My son Alex is what they term “hypersensitive” in other words; he’s an emotional train wreck. He can’t stand loud noises, bright lights, tight pants, socks with stitched toes, and ANY level of pain. If he slips on anything other than pillows, there’s gonna be drama! We go through band aids like most houses go through toilet paper. So you can imagine what our house would be like if we opted to use corporal punishment with our boys. We would have to put him in a home…I know this, because I’ve tried. (Like I said…not perfect!) There was that one time, when I was going through raging PMS and he wouldn’t stop fighting with me. I sat him on his chair and he just screamed in my face nonstop until I told him if he didn’t stop, I would have no choice but to smack his bottom. You can imaging how well that went over…but I am the Mom and I made a statement so I was FORCED to follow through for fear of losing credibility…so I took him off his chair and put him over my knee which is exactly when he freaked out completely and starting fighting for his life (I wasn’t really gonna hit him hard…I’m a whimp) but he was not rationalizing, he was reacting…badly…almost insanely. That ended it. I pictured him 10 years from now with the black hair and the piercings and the trench coat, smoking and writing bad poetry and telling everyone about his abusive mother who caused it all. Now don’t get me wrong…I have a very vivid imagination, and I am certainly not asking you not to discipline your child for fear of raising the next Goth in your town. I am however asking you to step back and think before you act.
I had to ask myself “Can you as a brilliant, loving parent, not come up with a better way than inflicting pain to teach your child the lessons of life?” Alex’s “hypersensitivity” has certainly forced me to be creative if nothing else. He challenges me daily, but he also knows that he can make mistakes around me…he can screw up without fear of being hurt.
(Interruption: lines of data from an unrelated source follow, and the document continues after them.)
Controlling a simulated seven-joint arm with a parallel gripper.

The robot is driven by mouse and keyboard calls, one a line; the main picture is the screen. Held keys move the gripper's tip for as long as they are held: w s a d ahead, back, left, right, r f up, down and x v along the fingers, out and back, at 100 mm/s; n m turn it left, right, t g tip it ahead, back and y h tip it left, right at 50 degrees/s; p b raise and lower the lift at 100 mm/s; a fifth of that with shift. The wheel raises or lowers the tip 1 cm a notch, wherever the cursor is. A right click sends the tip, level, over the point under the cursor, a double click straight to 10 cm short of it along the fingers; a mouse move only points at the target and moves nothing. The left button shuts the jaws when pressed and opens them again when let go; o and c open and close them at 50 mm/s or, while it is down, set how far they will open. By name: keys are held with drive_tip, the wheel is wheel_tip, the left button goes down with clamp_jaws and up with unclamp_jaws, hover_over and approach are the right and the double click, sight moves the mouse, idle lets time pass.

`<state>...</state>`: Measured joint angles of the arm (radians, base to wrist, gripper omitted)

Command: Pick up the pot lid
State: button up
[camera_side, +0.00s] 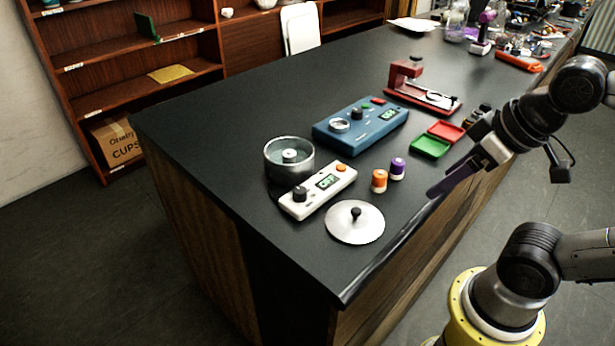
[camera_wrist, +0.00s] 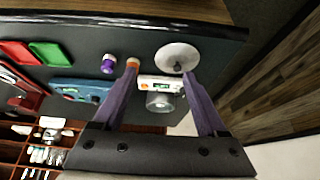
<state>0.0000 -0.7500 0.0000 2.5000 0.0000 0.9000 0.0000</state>
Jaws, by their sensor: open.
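The pot lid (camera_side: 355,222) is a round silver disc with a dark knob, lying flat on the black table near its front edge. It also shows in the wrist view (camera_wrist: 177,58), knob up, beyond the fingertips. My gripper (camera_side: 440,188) is open and empty, above the table's front edge to the right of the lid and apart from it. In the wrist view its two purple fingers (camera_wrist: 160,70) are spread wide. The metal pot (camera_side: 289,158) stands on the table behind the lid, beside a white control unit (camera_side: 318,190) with a green display and black knob.
An orange-topped jar (camera_side: 379,181) and a purple-topped jar (camera_side: 397,168) stand between the lid and my gripper's side. A blue device (camera_side: 362,122), green tray (camera_side: 430,146), red tray (camera_side: 446,131) and red press (camera_side: 405,75) sit farther back. The table's left part is clear.

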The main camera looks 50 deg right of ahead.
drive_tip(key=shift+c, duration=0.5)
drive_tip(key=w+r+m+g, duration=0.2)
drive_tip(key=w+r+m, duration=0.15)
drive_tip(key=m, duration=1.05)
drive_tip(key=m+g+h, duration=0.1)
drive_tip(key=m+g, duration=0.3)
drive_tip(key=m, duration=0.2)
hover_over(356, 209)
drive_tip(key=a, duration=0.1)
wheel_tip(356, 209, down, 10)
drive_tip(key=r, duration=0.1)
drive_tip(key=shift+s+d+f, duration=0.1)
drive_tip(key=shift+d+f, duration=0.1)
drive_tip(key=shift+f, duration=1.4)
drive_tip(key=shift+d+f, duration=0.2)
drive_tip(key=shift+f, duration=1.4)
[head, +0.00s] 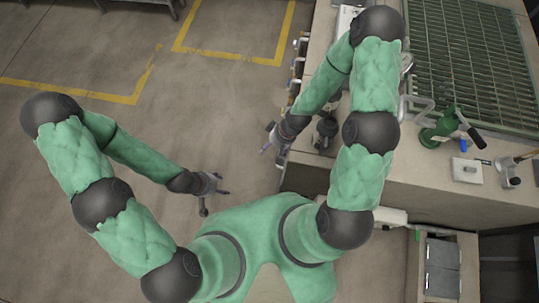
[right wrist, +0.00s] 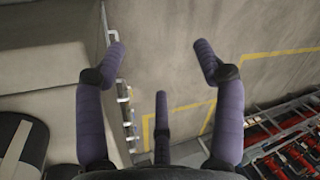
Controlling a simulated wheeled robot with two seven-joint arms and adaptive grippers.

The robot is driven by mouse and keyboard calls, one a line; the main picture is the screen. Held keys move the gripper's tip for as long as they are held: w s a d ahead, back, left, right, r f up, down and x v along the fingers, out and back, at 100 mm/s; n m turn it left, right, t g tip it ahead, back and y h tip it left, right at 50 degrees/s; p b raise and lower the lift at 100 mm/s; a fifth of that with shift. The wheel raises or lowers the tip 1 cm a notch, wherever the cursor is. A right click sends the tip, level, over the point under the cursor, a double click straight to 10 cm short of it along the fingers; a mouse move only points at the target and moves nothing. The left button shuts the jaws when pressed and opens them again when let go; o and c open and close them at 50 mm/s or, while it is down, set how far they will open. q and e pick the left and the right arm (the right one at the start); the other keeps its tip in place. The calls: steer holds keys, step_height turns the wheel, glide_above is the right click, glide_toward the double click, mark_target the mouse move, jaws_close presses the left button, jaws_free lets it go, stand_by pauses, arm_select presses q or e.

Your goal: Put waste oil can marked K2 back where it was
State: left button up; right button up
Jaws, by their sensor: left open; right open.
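No can with a readable K2 mark shows in either view. A green can-like vessel (head: 437,132) with a dark handle stands on the bench; I cannot tell whether it is the waste oil can. A dark object (head: 326,132) is at the bench's left edge, beside my right arm; its kind is unclear. My left gripper (head: 213,194) is open and empty above the floor, left of the bench. My right gripper (head: 270,143) is open near the bench's left edge; the right wrist view also shows its fingers (right wrist: 160,65) spread, with nothing between them.
The bench (head: 420,180) fills the right side, with a metal grating (head: 475,60) at its back. A white box (head: 466,170) and small fittings stand near its front. A grey cabinet (head: 441,268) is below. Open floor with yellow lines (head: 150,75) lies left. Red items (right wrist: 300,155) show lower right.

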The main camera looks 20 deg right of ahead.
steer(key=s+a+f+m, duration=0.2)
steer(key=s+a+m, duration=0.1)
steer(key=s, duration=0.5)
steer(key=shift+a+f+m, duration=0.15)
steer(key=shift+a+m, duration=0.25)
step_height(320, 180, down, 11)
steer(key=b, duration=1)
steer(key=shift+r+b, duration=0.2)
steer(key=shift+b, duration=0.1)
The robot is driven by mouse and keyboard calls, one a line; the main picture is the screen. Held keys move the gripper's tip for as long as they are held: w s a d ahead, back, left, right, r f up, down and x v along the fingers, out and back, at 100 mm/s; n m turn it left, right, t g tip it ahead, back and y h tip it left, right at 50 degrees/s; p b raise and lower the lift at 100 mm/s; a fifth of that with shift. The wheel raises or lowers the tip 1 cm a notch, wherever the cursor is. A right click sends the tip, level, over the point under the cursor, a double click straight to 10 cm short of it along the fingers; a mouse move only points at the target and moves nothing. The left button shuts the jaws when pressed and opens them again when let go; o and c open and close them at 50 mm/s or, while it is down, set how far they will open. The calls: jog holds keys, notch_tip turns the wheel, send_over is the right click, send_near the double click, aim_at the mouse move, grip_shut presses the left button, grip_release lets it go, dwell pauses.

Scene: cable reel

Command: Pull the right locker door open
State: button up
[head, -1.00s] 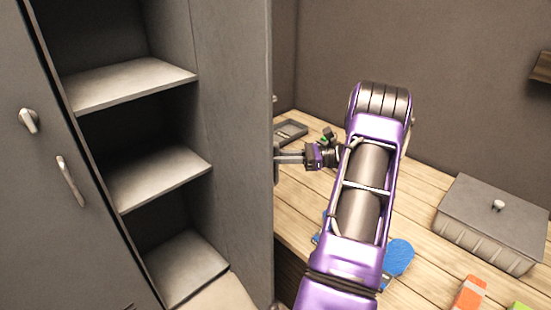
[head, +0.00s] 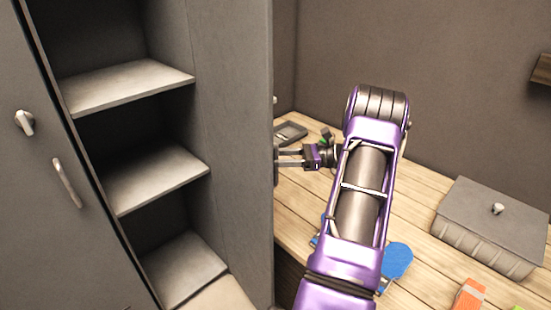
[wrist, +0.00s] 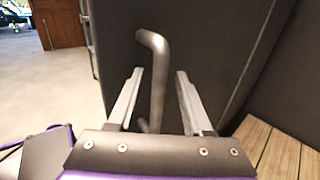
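The right locker door (head: 238,150) stands swung open, its inner face toward the head camera beside the bare shelves. Its outer face (wrist: 215,45) fills much of the wrist view. The door's bar handle (wrist: 157,80) stands between my fingers in the wrist view, closer to the left finger, with gaps on both sides. My gripper (head: 280,158) is open around the handle on the door's outer side. In the head view the door edge hides the handle and my fingertips.
The locker's left door (head: 70,250) is shut, with a latch knob (head: 25,122) and a bar handle (head: 67,183). A wooden bench (head: 415,215) on the right carries a lidded grey box (head: 490,225), a blue object (head: 398,260) and an orange block (head: 468,295).

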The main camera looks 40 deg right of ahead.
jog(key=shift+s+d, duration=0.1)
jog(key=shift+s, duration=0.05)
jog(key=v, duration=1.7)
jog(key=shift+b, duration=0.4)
He can be honest with me and not have to worry about painful repercussions. I am not claiming that I don’t believe he should have to learn from his mistakes or be punished for being blatantly ridiculous sometimes…but I believe that lessons should be fair, sensible and understood. I look at the way I discipline my boys and say “would I want them to teach this to my grandchildren? And would I be proud of them describing this situation to someone I respect?”
When you look back on your children’s upbringing…will you compare it to an amusement park ride with all of it’s ups and downs, twists and turns, fear and laughter, butterflies at the unknown and weightlessness and wonder on the tracks ahead…or will it be a train wreck that they merely “survived?”